For my data, when I run with criterion=’entropy’2 I get 2% increase in accuracy, but other people I talked to on twitter have had the opposite
criterion=’entropy’ is noticeably slower than the default (‘gini’)
The default decision tree settings create trees that are very deep (~20k nodes for ~100k data points)
For my use case, I found that limiting the depth of trees and forcing each node to have a large number of samples (50-500) made much simpler trees with only a small decrease in accuracy.
In forcing nodes to have more samples, the accuracy decreased ~0-5%, roughly along the range of how many samples were included at each node (50-500)
I found that I needed to remove a lot of my database columns to get a meaningful result.
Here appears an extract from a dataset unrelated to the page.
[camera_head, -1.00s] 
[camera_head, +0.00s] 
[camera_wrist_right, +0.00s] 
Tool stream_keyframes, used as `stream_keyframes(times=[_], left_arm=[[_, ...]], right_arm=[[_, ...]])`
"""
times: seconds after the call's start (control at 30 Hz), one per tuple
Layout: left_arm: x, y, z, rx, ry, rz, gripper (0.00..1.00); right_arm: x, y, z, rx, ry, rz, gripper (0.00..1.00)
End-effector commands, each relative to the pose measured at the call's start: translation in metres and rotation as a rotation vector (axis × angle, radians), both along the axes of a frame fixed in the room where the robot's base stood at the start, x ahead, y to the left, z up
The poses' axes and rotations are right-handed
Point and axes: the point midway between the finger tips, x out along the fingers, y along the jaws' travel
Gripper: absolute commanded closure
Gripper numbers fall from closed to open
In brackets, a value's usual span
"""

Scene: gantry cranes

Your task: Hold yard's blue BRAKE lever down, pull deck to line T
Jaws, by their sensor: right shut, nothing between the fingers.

For instance originally I had ID columns, which lets sklearn pick up data created in a certain time window (since the IDs are sequential) but I don’t think this is useful for what I want to do.
You have to turn class based attribute values into integers (it appears to be using a numpy float class internally for performance reasons)
SKLearn appears to only use range based rules. Combine this with the above and you get a lot of rules like “status > 1.5”
The tree could conceivably generate equality conditions within the structure, although it’d be hard to tell (e.g. “status > 1.5”, “status < 2.5" would be equivalent to "status = 2" if status is an integer)
I’m more interesting in discovering useful rules than in future predictions; it helps a lot to generate JSON3
Within the JSON, the “entropy” and “impurity” field shows you how clean the rule is (0 = good). The “value” field shows how many items fit the rule (small numbers are probably not useful, at least for me)